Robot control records
##############################
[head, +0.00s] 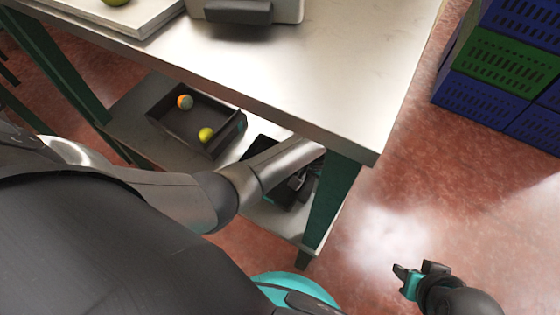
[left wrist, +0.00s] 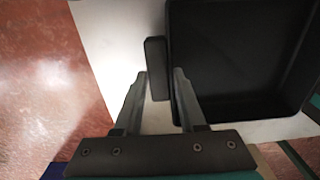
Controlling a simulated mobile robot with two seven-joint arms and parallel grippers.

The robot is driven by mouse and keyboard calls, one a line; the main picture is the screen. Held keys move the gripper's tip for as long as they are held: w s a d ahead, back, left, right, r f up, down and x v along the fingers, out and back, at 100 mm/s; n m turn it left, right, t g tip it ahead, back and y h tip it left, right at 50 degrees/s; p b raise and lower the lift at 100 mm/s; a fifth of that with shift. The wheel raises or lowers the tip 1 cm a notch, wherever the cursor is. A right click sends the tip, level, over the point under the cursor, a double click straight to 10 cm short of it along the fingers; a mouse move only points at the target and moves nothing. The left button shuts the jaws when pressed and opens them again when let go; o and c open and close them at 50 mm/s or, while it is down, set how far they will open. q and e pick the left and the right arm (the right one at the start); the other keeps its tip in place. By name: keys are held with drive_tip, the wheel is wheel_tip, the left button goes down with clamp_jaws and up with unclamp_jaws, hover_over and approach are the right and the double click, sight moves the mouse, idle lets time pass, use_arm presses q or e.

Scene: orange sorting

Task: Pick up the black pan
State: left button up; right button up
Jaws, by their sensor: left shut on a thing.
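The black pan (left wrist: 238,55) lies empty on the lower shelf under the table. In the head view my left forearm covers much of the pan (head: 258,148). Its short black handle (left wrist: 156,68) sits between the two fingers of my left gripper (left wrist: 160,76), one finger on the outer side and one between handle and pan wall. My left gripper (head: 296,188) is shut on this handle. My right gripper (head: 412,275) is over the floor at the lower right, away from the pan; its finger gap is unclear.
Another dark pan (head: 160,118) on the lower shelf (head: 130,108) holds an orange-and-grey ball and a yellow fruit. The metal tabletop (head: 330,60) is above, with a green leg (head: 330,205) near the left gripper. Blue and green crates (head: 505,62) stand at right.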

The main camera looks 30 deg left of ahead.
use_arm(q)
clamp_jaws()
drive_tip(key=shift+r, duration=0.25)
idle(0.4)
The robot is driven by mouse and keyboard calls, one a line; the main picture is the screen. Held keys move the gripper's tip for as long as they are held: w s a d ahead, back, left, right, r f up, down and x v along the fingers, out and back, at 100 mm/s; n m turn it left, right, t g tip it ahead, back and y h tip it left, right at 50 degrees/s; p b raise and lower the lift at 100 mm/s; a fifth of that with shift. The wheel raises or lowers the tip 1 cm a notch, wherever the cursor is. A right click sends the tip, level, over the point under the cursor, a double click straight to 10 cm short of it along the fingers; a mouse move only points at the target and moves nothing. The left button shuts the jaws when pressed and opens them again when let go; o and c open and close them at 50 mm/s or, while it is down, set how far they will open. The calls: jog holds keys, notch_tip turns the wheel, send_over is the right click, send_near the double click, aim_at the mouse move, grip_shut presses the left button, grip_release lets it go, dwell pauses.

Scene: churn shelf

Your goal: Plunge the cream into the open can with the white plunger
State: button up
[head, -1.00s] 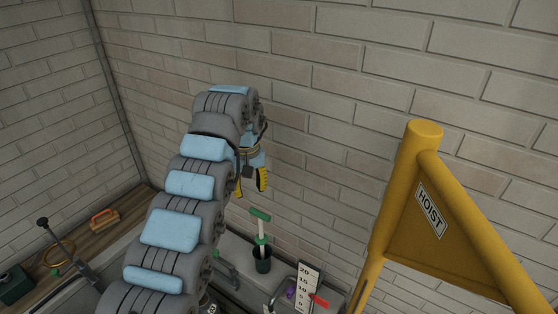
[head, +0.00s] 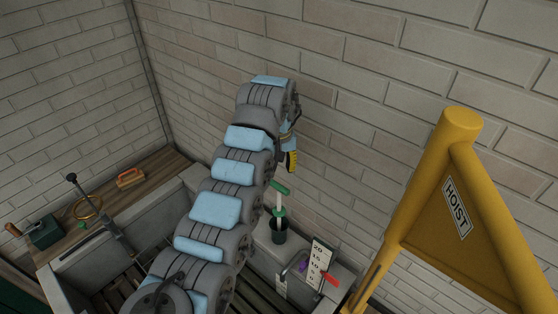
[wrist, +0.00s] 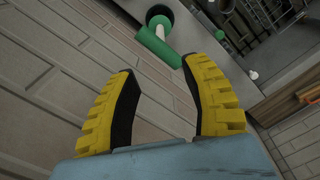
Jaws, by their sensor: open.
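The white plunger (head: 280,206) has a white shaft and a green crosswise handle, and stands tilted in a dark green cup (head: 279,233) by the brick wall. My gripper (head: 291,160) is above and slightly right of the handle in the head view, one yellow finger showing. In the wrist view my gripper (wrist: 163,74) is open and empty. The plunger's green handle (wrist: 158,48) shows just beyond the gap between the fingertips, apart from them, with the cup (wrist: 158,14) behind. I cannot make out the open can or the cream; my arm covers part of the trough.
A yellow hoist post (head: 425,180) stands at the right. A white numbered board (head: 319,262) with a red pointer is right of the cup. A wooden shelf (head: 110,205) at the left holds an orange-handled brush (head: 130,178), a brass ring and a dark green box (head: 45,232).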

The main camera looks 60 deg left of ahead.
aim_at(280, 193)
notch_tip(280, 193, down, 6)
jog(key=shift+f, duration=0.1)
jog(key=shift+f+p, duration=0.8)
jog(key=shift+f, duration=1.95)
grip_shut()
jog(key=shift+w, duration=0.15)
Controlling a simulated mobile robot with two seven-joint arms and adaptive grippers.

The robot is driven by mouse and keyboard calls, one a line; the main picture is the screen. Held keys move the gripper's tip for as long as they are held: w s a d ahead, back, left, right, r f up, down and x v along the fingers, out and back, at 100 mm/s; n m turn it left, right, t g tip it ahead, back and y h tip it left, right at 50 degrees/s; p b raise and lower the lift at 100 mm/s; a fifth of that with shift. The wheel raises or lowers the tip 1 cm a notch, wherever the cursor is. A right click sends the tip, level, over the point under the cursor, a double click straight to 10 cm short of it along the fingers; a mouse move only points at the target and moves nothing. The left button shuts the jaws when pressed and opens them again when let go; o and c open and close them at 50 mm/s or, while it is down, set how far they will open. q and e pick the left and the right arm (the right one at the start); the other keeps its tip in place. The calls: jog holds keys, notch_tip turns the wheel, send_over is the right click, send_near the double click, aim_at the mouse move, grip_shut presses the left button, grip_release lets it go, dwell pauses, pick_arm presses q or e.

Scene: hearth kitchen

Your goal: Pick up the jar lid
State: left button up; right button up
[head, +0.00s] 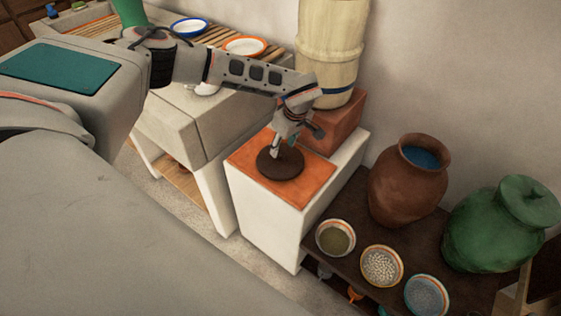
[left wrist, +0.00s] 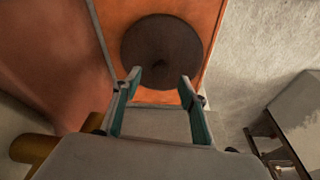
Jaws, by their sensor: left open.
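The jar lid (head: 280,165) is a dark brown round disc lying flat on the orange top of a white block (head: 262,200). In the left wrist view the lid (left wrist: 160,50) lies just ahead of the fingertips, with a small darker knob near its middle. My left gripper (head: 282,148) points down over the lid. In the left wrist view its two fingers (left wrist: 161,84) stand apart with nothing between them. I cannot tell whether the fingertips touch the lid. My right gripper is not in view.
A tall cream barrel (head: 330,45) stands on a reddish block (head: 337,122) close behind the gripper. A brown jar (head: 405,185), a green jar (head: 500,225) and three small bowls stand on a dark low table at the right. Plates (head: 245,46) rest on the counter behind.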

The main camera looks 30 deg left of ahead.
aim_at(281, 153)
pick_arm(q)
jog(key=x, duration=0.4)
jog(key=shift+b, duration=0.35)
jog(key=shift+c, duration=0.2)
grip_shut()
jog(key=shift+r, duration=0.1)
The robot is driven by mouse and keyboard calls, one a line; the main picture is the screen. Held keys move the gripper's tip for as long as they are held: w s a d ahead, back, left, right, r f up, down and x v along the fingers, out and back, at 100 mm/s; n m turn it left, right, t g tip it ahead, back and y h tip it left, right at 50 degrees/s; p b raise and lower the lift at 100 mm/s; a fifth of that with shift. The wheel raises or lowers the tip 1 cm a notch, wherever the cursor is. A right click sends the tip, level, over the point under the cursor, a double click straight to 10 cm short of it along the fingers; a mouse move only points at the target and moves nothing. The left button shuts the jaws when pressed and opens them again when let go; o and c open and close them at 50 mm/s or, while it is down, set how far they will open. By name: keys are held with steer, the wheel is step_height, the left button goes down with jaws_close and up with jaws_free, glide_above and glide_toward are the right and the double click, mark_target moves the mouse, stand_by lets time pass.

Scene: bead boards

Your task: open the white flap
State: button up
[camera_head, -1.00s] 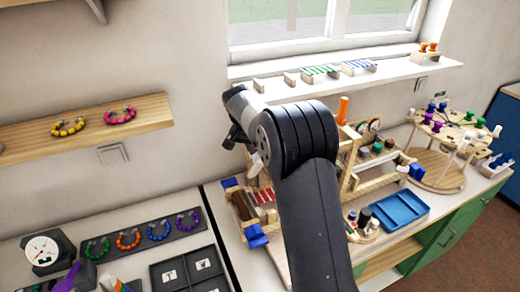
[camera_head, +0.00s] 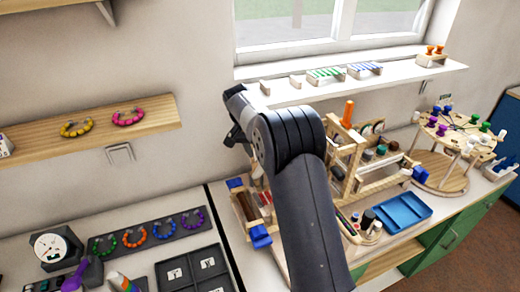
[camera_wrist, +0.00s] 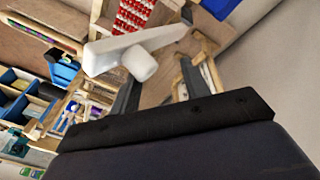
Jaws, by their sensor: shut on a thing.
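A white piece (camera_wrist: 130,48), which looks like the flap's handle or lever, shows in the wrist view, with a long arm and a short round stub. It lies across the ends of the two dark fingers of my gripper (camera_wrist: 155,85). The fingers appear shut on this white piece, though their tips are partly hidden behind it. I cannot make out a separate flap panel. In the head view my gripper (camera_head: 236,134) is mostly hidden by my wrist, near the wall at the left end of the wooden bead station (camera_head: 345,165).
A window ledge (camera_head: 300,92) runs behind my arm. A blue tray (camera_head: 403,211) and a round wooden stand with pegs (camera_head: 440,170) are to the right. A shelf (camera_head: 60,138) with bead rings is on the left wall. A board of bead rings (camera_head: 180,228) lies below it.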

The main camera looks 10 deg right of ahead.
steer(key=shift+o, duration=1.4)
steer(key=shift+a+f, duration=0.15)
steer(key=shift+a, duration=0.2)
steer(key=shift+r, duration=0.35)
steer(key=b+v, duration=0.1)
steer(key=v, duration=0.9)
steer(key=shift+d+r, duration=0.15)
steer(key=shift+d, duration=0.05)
##############################
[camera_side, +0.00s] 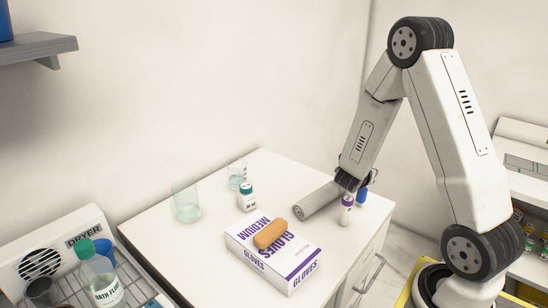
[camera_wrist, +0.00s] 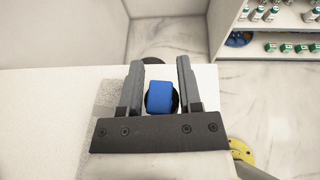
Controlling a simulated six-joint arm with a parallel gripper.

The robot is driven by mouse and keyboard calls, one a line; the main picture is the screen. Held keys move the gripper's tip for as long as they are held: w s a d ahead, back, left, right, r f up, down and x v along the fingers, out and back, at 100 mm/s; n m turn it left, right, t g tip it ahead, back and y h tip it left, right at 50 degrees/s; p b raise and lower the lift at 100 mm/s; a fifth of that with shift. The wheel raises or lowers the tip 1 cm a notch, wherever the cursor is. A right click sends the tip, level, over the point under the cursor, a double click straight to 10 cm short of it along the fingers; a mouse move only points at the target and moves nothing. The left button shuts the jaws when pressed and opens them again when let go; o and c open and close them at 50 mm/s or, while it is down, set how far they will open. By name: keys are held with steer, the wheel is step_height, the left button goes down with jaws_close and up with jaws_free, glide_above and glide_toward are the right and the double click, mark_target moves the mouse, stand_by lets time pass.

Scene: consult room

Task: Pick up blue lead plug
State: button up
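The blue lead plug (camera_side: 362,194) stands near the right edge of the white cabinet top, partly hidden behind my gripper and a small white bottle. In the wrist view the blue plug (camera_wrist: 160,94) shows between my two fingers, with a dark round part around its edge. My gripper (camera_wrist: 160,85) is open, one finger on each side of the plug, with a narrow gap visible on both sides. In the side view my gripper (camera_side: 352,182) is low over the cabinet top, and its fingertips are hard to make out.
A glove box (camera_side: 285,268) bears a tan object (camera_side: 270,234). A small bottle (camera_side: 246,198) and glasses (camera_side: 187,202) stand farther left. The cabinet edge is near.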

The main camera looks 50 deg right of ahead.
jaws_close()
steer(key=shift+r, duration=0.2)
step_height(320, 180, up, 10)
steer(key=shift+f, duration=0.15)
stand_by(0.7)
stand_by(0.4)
##############################
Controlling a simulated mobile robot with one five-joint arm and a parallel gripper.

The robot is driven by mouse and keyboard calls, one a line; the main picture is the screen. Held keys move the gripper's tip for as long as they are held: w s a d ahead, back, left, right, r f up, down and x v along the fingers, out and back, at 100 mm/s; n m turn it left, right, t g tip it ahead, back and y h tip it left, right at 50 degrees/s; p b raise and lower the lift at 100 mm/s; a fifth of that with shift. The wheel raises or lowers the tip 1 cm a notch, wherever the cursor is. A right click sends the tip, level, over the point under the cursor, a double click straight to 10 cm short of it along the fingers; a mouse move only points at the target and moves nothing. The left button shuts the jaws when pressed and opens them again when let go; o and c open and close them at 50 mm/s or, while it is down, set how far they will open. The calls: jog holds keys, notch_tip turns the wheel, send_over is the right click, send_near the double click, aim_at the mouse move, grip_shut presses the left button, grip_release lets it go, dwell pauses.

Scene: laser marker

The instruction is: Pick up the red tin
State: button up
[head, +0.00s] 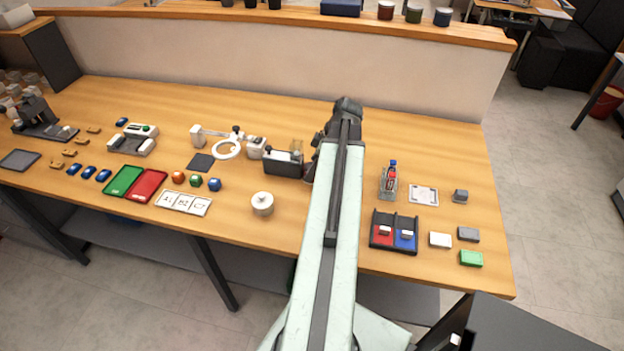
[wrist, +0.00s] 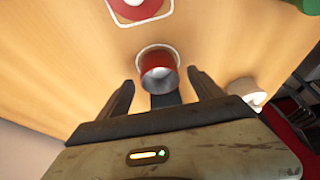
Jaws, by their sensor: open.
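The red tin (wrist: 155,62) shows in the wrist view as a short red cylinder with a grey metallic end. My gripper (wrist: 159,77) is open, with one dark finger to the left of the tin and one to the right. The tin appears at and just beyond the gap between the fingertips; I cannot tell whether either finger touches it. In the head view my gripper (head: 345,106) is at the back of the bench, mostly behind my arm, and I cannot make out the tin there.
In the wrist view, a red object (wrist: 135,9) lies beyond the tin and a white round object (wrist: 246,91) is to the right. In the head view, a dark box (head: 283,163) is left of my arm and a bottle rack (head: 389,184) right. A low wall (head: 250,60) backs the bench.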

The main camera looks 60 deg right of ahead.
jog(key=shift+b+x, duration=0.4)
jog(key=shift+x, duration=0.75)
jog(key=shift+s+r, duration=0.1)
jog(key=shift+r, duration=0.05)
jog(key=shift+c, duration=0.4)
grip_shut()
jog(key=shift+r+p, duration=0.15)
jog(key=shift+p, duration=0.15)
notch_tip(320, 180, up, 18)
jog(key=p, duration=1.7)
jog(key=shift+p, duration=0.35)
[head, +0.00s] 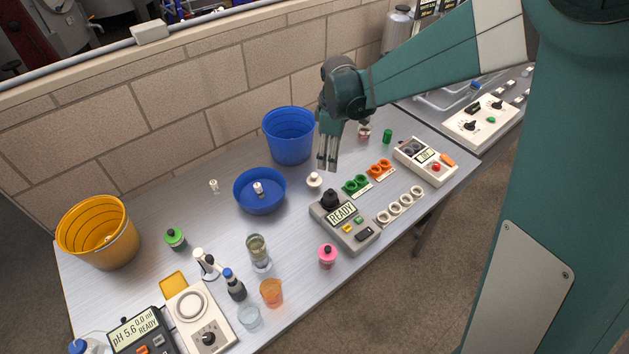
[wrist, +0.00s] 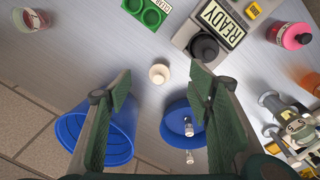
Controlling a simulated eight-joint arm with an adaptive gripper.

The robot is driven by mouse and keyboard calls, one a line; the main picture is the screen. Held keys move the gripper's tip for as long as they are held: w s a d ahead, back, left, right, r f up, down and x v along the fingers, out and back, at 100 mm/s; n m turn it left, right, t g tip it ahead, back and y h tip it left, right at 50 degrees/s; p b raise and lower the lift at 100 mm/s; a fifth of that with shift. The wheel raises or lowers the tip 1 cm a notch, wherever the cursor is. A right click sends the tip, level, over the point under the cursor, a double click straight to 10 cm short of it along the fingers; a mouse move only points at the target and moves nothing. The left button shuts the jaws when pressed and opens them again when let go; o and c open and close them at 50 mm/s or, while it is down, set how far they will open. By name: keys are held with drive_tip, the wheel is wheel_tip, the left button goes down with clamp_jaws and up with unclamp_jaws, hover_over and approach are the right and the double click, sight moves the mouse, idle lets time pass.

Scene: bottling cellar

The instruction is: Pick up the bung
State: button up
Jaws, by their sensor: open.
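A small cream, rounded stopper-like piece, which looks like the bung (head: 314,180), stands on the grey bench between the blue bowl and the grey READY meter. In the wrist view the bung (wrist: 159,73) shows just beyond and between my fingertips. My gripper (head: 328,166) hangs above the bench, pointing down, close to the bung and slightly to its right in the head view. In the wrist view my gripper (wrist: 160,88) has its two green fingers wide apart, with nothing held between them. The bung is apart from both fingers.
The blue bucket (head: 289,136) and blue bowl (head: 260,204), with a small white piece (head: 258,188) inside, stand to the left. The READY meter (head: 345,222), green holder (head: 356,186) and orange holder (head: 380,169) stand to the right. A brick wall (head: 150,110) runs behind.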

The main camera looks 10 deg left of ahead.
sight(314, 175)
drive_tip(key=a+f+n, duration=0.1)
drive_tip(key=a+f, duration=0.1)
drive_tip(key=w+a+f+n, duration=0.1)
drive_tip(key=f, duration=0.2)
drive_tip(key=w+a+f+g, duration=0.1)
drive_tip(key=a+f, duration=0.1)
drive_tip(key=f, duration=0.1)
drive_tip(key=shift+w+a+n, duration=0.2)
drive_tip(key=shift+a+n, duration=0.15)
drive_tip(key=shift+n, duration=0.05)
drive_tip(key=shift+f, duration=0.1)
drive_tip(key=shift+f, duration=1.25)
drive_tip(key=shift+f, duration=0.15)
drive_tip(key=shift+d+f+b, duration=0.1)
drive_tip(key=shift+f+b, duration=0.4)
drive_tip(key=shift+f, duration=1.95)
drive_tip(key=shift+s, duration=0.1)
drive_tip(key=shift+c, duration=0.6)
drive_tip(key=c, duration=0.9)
##############################
STATED TASK >> Isolate each line of the listing above that includes "simulated". Copy it.

RESPONSE >>
Controlling a simulated mobile robot with two seven-joint arms and parallel grippers.
Controlling a simulated mobile robot with two seven-joint arms and adaptive grippers.
Controlling a simulated six-joint arm with a parallel gripper.
Controlling a simulated mobile robot with one five-joint arm and a parallel gripper.
Controlling a simulated eight-joint arm with an adaptive gripper.

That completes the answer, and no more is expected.